Denn zum einen ist die Liste publik geworden. Zum anderen haben die deutschen Behörden die Betroffenen gewarnt. Mehr noch: Die Liste erlaubt möglicherweise auch Rückschlüsse auf Spitzelaktionen der Türken in Deutschland, auf die systematische Ausforschung einer Bewegung, die Präsident Recep Tayyip Erdogan für die Drahtzieher des Putschversuches in der Türkei hält, für Terroristen und Staatsfeinde.

Für die Beziehungen zwischen beiden Staaten ist es eine weitere Belastungsprobe. Innenminister Thomas de Maizière (CDU) erklärte, Spionage auf deutschem Boden werde nicht geduldet. Die Empörung in Berlin schlägt hohe Wellen. „Innertürkische Konflikte gehören nicht nach Deutschland. Und das Bespitzeln von Gülen-Anhängern schon mal gar nicht“, sagte das CDU-Präsidiumsmitglied Jens Spahn unserer Zeitung. SPD-Fraktionschef Thomas Oppermann betonte, dass unbescholtene Bürger bespitzelt würden, „hat eine neue Qualität“. Das müsse unterbunden werden. Immerhin habe der BND „richtig reagiert“, lobte der Sozialdemokrat.

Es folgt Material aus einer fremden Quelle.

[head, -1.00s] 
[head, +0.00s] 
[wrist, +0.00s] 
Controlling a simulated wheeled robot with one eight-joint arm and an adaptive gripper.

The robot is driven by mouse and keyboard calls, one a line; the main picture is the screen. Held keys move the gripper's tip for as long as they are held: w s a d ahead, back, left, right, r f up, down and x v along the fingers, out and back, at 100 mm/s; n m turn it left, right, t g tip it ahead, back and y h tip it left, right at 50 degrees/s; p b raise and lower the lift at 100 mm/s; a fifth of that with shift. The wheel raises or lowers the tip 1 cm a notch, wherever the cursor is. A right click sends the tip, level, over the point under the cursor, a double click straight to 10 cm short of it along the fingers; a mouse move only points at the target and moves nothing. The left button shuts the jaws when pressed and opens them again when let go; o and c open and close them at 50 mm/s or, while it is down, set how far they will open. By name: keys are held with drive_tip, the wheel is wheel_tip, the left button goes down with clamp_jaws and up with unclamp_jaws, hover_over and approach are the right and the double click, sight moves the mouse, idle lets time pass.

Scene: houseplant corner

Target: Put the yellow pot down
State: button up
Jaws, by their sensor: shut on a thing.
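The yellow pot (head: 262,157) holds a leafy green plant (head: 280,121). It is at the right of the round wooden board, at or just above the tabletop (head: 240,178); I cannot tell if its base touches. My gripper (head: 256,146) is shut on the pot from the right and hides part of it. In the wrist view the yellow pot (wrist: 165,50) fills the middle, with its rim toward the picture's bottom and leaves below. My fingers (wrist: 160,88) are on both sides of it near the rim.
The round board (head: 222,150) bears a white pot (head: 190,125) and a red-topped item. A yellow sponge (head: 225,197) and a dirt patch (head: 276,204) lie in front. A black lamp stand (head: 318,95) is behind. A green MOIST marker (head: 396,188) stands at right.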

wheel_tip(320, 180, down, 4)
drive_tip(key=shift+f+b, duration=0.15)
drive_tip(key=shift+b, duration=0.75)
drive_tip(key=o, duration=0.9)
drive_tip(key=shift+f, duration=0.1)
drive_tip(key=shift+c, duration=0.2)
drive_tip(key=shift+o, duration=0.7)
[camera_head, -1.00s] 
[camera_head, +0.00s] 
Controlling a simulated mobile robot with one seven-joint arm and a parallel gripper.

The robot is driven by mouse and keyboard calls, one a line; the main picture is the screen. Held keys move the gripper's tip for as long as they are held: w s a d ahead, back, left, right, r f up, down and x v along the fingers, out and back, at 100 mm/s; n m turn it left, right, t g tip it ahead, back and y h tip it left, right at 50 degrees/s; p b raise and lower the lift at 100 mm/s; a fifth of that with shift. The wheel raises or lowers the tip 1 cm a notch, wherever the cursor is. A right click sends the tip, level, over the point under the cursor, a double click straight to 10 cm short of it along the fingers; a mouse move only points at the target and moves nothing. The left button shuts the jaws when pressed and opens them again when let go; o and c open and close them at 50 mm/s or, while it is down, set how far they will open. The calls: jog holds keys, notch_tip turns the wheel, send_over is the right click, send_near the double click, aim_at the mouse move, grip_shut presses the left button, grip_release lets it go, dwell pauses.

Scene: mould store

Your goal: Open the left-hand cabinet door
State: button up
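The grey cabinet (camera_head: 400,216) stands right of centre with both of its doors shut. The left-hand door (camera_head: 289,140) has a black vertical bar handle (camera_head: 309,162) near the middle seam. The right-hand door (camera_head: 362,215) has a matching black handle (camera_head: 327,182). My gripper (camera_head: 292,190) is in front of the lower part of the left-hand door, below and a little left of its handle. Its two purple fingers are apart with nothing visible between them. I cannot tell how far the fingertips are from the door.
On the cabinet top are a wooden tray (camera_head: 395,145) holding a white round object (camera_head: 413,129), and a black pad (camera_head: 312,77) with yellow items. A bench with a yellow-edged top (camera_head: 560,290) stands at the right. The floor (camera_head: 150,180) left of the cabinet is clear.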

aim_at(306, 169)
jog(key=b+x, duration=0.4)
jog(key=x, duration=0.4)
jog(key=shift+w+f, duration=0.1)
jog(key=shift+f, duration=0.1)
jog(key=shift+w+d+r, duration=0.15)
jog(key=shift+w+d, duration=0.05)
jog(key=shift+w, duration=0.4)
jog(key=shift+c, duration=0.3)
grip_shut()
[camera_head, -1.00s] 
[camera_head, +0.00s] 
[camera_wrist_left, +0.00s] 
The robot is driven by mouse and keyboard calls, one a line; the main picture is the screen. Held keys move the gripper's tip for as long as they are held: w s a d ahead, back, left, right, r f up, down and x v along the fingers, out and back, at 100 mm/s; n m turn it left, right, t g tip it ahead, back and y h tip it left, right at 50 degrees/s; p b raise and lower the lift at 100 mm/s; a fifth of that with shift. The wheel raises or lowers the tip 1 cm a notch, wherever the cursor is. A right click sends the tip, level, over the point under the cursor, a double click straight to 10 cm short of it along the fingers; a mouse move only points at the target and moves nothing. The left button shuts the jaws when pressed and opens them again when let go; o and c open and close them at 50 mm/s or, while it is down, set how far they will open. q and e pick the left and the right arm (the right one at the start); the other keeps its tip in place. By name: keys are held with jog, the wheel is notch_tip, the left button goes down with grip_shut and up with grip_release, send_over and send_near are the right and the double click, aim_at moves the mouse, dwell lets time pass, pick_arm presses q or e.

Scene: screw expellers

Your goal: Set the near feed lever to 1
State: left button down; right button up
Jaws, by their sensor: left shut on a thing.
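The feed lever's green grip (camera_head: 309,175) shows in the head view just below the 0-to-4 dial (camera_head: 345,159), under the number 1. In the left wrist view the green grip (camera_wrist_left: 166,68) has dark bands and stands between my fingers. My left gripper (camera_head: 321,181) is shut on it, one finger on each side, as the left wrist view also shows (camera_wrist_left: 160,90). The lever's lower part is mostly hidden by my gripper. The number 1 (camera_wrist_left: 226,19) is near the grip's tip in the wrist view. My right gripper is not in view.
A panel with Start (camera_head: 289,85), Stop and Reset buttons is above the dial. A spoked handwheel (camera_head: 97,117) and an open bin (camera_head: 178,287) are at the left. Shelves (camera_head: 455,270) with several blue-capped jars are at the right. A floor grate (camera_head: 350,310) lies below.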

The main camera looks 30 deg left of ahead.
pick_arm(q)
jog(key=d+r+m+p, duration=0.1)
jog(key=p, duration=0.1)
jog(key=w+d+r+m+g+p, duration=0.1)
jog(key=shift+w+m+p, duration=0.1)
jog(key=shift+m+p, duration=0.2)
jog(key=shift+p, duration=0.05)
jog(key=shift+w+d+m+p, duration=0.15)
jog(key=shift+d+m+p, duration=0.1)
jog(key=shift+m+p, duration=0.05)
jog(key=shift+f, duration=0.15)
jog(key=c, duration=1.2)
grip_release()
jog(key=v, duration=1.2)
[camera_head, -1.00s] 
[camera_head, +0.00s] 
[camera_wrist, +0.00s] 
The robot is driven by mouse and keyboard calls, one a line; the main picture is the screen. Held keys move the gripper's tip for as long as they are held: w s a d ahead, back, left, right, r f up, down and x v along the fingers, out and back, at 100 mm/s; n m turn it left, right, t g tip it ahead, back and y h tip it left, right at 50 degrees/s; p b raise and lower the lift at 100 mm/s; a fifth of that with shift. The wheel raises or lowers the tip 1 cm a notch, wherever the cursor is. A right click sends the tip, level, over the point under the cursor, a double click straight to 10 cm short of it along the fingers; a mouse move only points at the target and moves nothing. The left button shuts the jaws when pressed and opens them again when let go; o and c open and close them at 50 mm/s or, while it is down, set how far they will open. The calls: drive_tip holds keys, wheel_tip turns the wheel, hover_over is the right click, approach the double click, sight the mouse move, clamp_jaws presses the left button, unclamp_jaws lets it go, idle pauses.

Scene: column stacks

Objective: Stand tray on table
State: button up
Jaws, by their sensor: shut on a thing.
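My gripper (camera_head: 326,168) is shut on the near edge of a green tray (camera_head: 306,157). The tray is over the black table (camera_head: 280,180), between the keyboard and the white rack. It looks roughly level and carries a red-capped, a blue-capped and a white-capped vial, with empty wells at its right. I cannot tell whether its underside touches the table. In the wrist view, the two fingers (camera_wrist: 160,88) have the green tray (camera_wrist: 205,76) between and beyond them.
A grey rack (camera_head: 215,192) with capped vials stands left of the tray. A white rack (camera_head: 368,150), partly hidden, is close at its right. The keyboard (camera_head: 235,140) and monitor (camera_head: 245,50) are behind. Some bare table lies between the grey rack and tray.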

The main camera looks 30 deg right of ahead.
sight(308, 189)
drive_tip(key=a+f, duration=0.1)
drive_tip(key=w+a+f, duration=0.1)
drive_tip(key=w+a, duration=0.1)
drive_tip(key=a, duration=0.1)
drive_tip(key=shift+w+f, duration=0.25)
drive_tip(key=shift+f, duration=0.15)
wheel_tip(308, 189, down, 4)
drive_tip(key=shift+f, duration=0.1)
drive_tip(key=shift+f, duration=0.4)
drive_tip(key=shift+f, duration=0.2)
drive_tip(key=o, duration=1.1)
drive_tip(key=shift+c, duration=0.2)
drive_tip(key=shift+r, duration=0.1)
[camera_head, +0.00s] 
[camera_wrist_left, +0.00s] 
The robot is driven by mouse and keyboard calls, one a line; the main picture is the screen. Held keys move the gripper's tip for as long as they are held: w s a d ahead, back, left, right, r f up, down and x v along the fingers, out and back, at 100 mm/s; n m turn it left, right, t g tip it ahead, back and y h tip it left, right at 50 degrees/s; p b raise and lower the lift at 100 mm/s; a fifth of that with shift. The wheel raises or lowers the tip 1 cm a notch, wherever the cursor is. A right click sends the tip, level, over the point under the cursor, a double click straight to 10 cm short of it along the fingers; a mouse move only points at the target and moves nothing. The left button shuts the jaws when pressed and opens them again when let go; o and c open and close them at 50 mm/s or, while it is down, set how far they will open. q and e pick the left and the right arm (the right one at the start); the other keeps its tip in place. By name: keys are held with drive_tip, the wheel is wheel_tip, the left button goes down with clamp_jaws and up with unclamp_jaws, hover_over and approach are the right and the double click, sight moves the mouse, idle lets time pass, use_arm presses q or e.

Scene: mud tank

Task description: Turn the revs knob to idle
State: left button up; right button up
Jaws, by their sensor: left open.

Kahl muss nun allerdings befürchten, dass der türkische Geheimdienst MIT die Schotten dichtmachen und die Zusammenarbeit erst mal heruntergefahren wird. Über die Türkei laufen zumeist die Reisewege und Kontakte von Dschihadisten. Aus der Türkei kommen viele Infos über Schleuser, Terroristen und über Kämpfer im syrischen Bürgerkrieg.

Wie die „Süddeutsche Zeitung“, NDR und WDR berichten, hatte MIT-Chef Hakan Fidan dem BND-Präsidenten im Februar am Rande der Münchner Sicherheitskonferenz ein Dossier mit 300 Namen und etwa 200 Organisationen in Deutschland übergeben: Adressen, Handy- und Festnetznummern, auch Fotos. Der BND ist nur für die Auslandsaufklärung zuständig. Also übergab Kahl die Liste der Regierung, dem Verfassungsschutz, Bundeskriminalamt und dem Generalbundesanwalt.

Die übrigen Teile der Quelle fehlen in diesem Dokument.